Small business association welcomes decision to save Junior Stock Exchange
The Small Business Association of Jamaica (SBAJ) has welcomed the decision of the Andrew Holness administration to maintain the incentives for companies enlisting on the Junior Stock Exchange.
The incentives were scheduled to expire yesterday, but Prime Minister Holness used the occasion to announce that they would continue. He was speaking at a meeting with entrepreneurs whose entities are listed on the Junior Stock Exchange.
Hugh Johnson, president of the SBAJ, said that the decision "augurs well for the development of the small business sector. The level of resources that have been garnered by companies and how they have expanded should be encouraged and not destroyed as proposed".

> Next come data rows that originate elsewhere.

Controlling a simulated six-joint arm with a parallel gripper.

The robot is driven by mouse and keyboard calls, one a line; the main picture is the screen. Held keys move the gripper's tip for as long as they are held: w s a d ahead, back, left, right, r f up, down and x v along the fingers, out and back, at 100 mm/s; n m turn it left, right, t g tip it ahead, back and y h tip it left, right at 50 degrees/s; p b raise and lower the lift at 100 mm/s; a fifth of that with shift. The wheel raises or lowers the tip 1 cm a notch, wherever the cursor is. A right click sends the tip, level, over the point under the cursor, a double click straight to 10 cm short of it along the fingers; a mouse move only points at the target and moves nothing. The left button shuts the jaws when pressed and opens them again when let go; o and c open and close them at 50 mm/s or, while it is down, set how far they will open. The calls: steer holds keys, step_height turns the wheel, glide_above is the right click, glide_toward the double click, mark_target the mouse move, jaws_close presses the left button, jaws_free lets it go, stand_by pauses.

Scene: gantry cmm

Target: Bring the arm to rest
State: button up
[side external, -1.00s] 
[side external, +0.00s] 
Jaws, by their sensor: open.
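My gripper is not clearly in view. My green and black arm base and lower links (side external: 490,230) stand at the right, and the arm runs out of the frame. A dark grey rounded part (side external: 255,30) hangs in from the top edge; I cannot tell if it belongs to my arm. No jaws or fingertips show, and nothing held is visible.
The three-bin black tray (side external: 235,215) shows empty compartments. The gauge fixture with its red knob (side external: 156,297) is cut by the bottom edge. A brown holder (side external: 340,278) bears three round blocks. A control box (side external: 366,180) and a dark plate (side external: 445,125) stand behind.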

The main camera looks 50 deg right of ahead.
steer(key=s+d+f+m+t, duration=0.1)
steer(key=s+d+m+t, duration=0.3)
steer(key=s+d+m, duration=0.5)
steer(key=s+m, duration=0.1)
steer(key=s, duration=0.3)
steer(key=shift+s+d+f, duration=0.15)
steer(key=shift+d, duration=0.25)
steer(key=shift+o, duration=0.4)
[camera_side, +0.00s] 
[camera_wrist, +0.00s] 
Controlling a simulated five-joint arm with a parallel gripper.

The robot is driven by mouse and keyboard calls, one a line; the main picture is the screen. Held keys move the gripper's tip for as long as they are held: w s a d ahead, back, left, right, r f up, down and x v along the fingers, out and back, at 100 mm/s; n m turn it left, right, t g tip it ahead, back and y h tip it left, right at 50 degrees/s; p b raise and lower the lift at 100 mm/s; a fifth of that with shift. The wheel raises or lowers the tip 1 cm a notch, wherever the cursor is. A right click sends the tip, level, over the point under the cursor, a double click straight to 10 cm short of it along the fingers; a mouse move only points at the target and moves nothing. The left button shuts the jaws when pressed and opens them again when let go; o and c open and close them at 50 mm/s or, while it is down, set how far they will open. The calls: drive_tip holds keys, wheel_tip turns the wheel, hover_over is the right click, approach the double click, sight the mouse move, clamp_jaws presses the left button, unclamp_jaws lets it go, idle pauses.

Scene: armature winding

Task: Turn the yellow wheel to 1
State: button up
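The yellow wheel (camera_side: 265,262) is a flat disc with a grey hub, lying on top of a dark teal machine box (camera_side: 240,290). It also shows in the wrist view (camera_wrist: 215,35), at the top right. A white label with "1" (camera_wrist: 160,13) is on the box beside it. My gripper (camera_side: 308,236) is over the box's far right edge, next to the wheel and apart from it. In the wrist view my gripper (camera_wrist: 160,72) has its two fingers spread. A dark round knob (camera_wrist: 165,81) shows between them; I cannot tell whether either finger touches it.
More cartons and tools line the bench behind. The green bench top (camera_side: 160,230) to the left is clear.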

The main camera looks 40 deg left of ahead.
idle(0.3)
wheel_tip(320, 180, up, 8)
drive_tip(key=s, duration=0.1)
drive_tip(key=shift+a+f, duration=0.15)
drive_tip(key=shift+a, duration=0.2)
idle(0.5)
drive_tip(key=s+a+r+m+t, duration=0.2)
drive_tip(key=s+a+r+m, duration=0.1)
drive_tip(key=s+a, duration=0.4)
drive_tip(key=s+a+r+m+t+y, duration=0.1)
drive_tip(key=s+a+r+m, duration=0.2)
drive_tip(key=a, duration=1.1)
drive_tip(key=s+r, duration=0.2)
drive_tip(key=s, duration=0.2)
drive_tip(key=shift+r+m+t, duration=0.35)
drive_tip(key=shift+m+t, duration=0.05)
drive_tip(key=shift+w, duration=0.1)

The business leader also noted that the previous administration's position on the Junior Stock Market was influenced by the arrangement with the International Monetary Fund (IMF).
"It was an IMF conditionality which was tweaked. It's not that (the Government) was against it. It was a catch-22 situation. This new administration, they are adamant that they are not moving it," Johnson told The Gleaner.
In 2013, the Government had introduced a transition period for the phasing out of the special scheme of income tax incentives enjoyed by companies listed on the junior market.
But in January, Dr Peter Phillips, the then finance minister, told the Parliament that there were no plans to phase out the Junior Stock Market. He was responding then to concerns that the junior market benefits would not be available to any new company after April 1 this year, and that once the period of tax relief expired for those already listed, the junior market would effectively disappear.
Launched in 2009, the Junior Stock Market was established to encourage and facilitate the development of smaller companies, particularly newer enterprises, by enabling them to raise equity.